Deuxième erreur d’estimation, Jean-Luc Mélenchon anticipe une trahison de la CFDT voire de la CGT et parie sur la radicalisation du mouvement. Il tape sur l’intersyndicale. Les initiatives très mal calibrées du député LFI Thomas Portes (l’image du pied sur le ballon à l’effigie du ministre du travail) et d’Aurélien Saintoul (qui traite le même ministre d’assassin) vont dans le même sens. La NUPES se retrouve à nouveau fragilisée alors que la mobilisation devrait la renforcer. L’attitude de la direction de LFI ne permet pas un travail concerté et cohérent entre l’intersyndicale et la NUPES.  Les unitaires tiennent un discours rassembleur et préconisent un changement de ton à l’Assemblée.

Mars 2023 : arrive le débat sur l’article 7 du projet de loi, qui porte sur le passage de 62 à 64 ans. Discussion tactique au sein de la NUPES sur la stratégie parlementaire à adopter : poursuivre l’obstruction par l’accumulation d’amendements (stratégie de LFI depuis début février) ou permettre un vote, non pas sur l’article 7 mais sur l’amendement de suppression de l’article 7 ? L’intersyndicale est pour un vote qui obligerait chacun à se prononcer (LR et RN compris). La discussion a aussi lieu au sein du groupe parlementaire LFI. Le vote est très serré mais la majorité décide de retirer des amendements pour pouvoir voter cet amendement de suppression de l’article 7. Sauf que sous forte pression de Jean-Luc Mélenchon (qui n’est pas député, faut-il le rappeler), les amendements ne furent pas supprimés. Il n’y eut donc pas de stratégie commune de la NUPES et pas de convergence avec l’intersyndicale. En dépit des annonces sur la qualité tactique de la direction insoumise, la loi a fini par s’imposer et la gauche a raté l’occasion d’apparaître comme le correspondant politique de la mobilisation. La NUPES sort paradoxalement affaiblie et fracturée de la séquence, alors que la population est surtout le salariat n’ont jamais été aussi unis dans leur opposition à une réforme ultra-libérale.

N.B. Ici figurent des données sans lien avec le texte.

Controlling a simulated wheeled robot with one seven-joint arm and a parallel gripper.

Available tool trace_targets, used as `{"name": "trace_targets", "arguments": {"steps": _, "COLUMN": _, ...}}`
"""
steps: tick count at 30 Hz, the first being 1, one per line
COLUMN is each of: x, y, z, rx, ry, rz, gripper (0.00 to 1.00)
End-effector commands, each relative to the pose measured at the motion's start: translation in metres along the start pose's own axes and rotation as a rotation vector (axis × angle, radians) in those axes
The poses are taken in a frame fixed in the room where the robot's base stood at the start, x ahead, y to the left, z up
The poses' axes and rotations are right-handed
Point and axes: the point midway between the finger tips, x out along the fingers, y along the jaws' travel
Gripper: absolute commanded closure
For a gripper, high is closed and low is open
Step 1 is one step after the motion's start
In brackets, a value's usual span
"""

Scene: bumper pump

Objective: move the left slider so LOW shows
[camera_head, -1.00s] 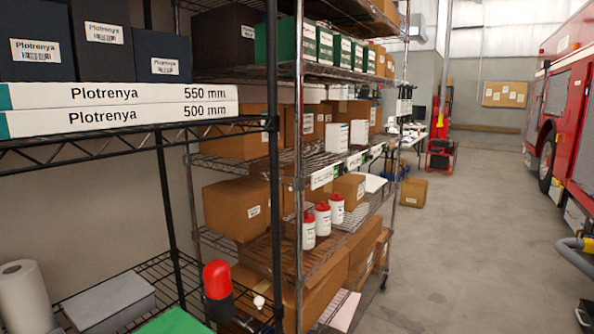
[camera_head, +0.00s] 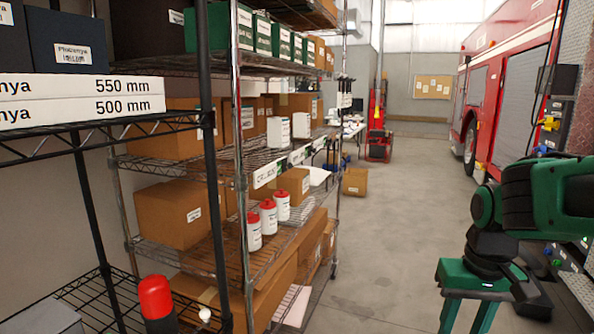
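No slider and no LOW marking can be made out in this view. The red fire truck (camera_head: 510,75) stands on the right, and its near side is partly hidden behind my green arm. My gripper (camera_head: 467,318) hangs at the lower right, pointing down over the floor. Its two green fingers are apart with nothing seen between them. The fingertips are cut off by the bottom edge.
Metal shelving (camera_head: 243,180) with cardboard boxes, green boxes and red-capped white bottles (camera_head: 267,216) fills the left. A red-topped black object (camera_head: 155,298) is at the lower left. A cardboard box (camera_head: 355,181) lies on the floor. The middle aisle (camera_head: 395,225) is clear.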

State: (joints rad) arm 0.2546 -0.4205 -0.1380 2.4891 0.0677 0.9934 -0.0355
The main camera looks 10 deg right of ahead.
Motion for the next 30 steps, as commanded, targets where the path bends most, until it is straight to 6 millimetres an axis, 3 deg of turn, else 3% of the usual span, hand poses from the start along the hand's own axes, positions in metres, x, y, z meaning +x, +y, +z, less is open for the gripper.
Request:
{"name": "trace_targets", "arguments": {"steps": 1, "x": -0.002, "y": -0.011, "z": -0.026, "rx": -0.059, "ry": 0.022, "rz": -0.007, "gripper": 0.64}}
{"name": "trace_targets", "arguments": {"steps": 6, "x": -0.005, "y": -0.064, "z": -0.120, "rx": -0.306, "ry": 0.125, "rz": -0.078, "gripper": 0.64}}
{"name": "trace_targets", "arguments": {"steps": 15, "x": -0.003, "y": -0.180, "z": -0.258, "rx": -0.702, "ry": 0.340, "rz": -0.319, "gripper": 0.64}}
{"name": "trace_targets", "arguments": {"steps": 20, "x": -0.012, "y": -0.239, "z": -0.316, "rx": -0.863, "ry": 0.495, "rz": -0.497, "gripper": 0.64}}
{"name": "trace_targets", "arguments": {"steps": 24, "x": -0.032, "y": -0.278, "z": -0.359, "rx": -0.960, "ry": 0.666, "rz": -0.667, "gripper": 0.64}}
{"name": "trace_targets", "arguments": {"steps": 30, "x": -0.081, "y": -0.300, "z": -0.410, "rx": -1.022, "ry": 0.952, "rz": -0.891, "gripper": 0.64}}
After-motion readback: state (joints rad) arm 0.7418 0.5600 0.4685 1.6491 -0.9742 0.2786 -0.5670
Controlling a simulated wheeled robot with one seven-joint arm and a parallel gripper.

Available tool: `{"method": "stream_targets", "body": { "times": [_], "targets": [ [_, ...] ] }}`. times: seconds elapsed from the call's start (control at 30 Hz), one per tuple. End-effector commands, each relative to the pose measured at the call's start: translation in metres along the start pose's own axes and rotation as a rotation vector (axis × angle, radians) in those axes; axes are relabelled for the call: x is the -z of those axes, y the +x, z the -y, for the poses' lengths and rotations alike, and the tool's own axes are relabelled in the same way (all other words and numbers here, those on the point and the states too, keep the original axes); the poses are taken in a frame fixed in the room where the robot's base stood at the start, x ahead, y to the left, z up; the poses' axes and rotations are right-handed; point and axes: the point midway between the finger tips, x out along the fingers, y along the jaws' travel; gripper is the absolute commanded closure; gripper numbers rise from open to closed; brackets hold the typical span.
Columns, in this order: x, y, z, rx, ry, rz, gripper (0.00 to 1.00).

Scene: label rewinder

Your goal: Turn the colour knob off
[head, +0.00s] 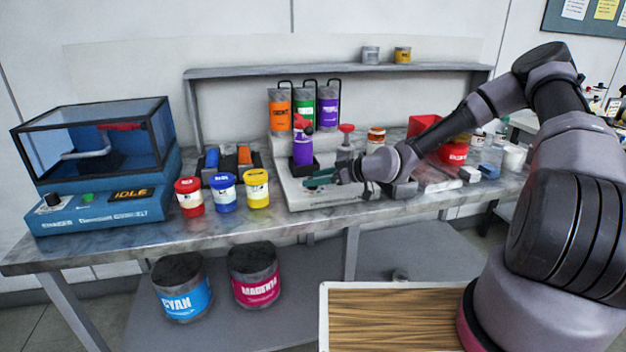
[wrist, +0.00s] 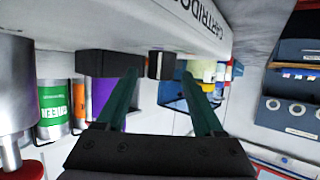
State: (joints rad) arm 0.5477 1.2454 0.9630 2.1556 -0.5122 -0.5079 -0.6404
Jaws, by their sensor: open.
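In the wrist view a small dark knob-like part (wrist: 162,66) with a pale line sticks out of the pale grey machine (wrist: 150,22). No label on it is readable, so I cannot be sure it is the colour knob. My gripper (wrist: 159,76) has its two green fingers apart, with this part between their tips in the picture. I cannot tell whether they touch it. A wider black block (wrist: 108,64) sits beside it, near the left finger. In the head view my gripper (head: 320,179) is low at the front of the grey machine (head: 300,199); the knob is hard to make out there.
A purple bottle (head: 303,150) stands on the machine, with orange (head: 279,110), green and purple canisters behind. Red, blue and yellow jars (head: 257,189) stand to the left. A blue machine (head: 100,212) reading IDLE, with its own black knob (head: 53,200), stands at far left.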

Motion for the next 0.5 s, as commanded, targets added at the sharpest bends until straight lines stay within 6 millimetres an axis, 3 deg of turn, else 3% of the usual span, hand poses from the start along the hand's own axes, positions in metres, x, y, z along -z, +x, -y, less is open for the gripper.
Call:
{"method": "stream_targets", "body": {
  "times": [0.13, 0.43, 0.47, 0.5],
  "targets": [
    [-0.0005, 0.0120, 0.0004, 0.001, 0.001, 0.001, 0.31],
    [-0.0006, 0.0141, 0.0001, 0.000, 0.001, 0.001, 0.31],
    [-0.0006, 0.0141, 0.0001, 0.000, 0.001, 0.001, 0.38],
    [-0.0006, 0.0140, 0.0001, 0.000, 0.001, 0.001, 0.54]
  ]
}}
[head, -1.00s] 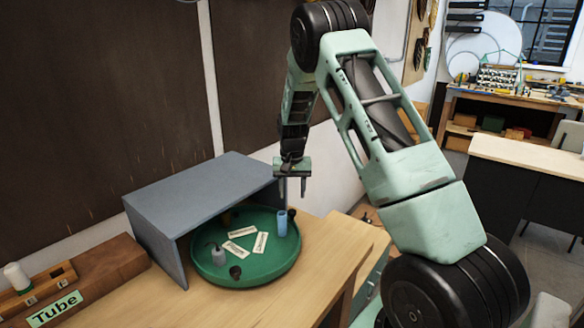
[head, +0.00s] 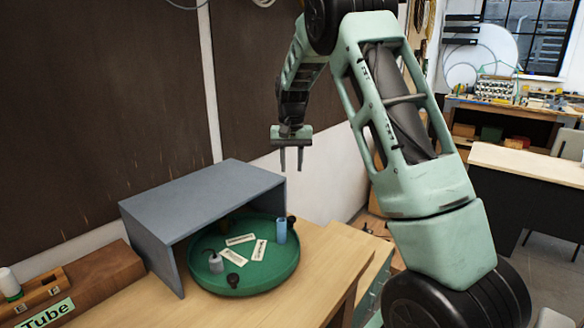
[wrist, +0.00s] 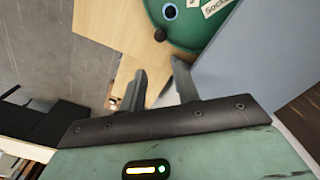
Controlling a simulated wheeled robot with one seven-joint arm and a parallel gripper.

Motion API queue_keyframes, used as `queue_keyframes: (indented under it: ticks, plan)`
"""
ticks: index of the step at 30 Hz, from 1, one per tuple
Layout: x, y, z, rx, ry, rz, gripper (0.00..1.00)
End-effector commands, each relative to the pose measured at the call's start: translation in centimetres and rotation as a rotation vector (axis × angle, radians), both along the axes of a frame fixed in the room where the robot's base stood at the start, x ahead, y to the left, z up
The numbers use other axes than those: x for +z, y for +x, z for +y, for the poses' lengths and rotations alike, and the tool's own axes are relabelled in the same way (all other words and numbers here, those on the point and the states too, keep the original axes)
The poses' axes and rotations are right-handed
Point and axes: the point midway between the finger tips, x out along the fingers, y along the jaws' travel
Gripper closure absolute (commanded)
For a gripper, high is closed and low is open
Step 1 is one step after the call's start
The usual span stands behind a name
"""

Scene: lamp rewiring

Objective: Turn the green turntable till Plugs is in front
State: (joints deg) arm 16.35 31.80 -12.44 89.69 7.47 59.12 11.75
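The green turntable (head: 262,284) sits on the bench, its back part under a grey-blue open-fronted box (head: 200,205). It carries white label cards (head: 240,240), a light blue cylinder (head: 280,231) at the right and a grey canister (head: 216,264) at the left. Dark knobs (head: 232,280) stand at its edge. The card words are unreadable in the head view; the wrist view shows one card (wrist: 215,7) beginning "Socke". I cannot see which card reads Plugs. My gripper (head: 291,168) is open and empty, above and apart from the turntable. The turntable (wrist: 200,35) is partly cut off in the wrist view.
The box's top and side walls border the turntable; its front right is uncovered. Bare bench (head: 325,255) is free at the right. A dark wall stands behind; another workbench (head: 510,108) is far right.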

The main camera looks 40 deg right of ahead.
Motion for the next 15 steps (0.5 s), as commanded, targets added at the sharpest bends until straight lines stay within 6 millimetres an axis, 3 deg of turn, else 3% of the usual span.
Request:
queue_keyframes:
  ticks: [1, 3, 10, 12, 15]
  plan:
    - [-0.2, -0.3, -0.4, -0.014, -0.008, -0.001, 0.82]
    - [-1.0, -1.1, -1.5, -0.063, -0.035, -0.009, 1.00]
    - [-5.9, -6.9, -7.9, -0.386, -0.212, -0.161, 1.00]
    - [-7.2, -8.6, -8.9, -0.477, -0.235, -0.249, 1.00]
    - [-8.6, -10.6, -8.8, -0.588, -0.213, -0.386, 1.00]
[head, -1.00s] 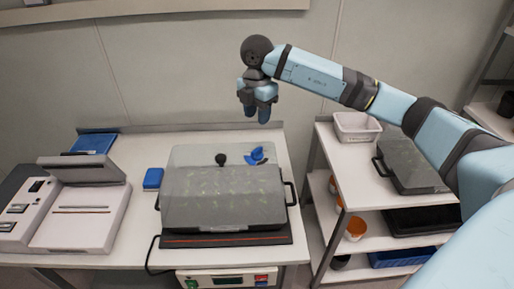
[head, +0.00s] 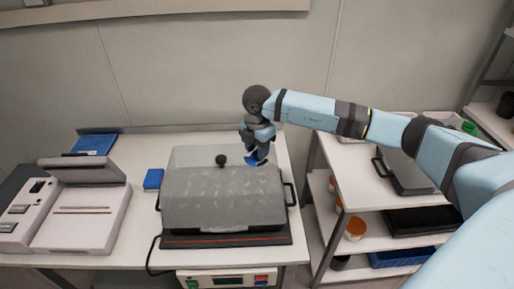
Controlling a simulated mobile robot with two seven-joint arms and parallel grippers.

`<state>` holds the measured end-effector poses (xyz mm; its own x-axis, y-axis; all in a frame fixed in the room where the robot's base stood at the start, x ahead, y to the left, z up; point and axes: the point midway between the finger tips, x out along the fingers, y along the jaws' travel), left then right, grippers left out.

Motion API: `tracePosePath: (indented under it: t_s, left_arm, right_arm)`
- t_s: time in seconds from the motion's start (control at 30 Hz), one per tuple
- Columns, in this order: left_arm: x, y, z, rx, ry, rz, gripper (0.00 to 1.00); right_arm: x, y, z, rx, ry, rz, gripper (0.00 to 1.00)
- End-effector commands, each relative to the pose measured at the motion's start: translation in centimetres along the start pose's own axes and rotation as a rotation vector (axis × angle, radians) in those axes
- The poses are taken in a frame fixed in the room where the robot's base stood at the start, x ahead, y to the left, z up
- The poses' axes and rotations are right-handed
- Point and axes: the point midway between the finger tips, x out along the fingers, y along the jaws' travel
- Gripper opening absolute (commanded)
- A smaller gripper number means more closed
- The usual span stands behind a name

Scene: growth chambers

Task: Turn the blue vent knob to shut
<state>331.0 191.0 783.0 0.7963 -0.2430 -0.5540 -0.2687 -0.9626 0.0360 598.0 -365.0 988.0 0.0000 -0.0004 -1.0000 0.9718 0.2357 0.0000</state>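The blue vent knob (head: 252,161) sits on the right back part of the clear lid (head: 190,158) of a growth chamber on the table. My right gripper (head: 257,158) points down at the knob, with its fingers right at it and hiding much of it. I cannot tell whether the fingers touch the knob or how far apart they are. A black round knob (head: 221,160) stands on the lid to the left. Seedlings show faintly through the lid. My left gripper is not in view.
The chamber stands on a dark heat mat (head: 225,240). A blue box (head: 153,179) and a white device (head: 80,216) are to the left. A shelf cart (head: 350,186) with a second lidded tray (head: 402,172) stands to the right, under my right arm.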

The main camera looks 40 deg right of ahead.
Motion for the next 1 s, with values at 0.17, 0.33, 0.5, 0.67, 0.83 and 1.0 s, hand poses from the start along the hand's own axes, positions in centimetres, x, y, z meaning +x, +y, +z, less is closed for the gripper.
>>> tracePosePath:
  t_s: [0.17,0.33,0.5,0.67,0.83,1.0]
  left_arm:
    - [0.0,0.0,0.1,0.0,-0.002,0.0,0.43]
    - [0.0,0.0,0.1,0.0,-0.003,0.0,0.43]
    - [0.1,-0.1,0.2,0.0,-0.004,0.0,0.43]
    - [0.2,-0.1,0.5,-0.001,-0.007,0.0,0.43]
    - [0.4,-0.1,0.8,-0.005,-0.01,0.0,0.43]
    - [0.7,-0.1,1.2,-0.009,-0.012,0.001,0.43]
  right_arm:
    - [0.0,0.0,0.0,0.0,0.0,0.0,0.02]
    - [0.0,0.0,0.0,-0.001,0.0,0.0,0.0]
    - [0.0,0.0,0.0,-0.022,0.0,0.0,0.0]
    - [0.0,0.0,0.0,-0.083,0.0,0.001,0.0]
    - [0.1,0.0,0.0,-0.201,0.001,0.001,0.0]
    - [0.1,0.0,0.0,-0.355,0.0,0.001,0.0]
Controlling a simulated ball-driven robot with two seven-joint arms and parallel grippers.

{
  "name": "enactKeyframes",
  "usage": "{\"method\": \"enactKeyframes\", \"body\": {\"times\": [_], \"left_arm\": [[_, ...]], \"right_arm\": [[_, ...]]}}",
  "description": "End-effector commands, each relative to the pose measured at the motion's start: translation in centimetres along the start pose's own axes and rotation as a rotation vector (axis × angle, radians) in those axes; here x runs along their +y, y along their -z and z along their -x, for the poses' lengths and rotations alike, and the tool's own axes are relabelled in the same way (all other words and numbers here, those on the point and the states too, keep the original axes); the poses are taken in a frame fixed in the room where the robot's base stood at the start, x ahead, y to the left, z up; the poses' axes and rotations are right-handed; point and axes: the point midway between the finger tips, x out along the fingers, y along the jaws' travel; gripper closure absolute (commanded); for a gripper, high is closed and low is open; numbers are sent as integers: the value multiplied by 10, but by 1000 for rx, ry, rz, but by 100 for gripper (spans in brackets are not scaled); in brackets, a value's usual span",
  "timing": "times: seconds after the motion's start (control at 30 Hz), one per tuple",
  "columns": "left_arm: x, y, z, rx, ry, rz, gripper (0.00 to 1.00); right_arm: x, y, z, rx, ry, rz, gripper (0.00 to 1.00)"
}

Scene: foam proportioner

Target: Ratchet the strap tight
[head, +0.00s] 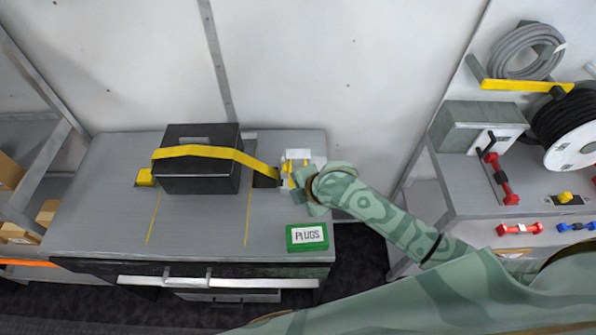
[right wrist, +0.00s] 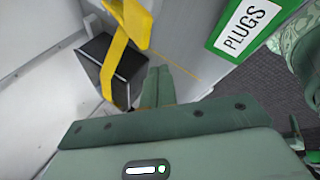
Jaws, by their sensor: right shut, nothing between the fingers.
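A yellow strap (head: 215,151) runs over a dark box (head: 200,175) on the grey bench. Its left end meets a yellow block (head: 145,177); its right end goes down to the ratchet (head: 289,168), which has yellow parts and is partly hidden by my right gripper (head: 303,188). In the right wrist view, the strap (right wrist: 112,68) crosses the box (right wrist: 128,82), and a wide yellow ratchet part (right wrist: 131,22) is near the top. My right gripper (right wrist: 157,72) is shut and empty, its fingertips close below that yellow part; whether they touch cannot be told. My left gripper is not in view.
A green box marked PLUGS (head: 307,237) sits at the bench's front right, close to my right arm. Drawer handles (head: 190,282) stick out below the bench. A side counter (head: 465,200) with a cable reel (head: 575,125) stands right. The bench's front left is clear.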

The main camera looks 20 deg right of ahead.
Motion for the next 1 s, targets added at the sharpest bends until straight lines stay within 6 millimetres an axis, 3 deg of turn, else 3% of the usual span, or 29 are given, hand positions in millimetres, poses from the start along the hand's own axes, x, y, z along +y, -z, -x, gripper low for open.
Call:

Il fallait aller dans le sens de cette unité du peuple et non y faire entrave.

Et rappelons les propos de Philippe Martinez le 19 février 2023 au nom de la principale centrale syndicale investie dans le mouvement : « le fait de ne pas être allé à l’article 7 pour que chacun puisse afficher sa position, c’est un problème (…). Il fallait mettre les députés, chaque député, devant ses responsabilités (…).  Au travers de nombreux incidents – on va dire ça comme ça – on a plus évoqué ces incidents que le fond du problème et ce qui est en débat dans la rue » avec la mobilisation syndicale, a-t-il dit, pointant « des forces politiques [qui] essaient de se substituer aux organisations syndicales et de se mettre en avant par rapport [à] ceux qui défilent dans la rue ». Et de critiquer encore la volonté « parfois sur les bancs de l’Assemblée nationale et singulièrement de La France insoumise, de s’approprier le mouvement social pour reléguer les syndicats au second plan ».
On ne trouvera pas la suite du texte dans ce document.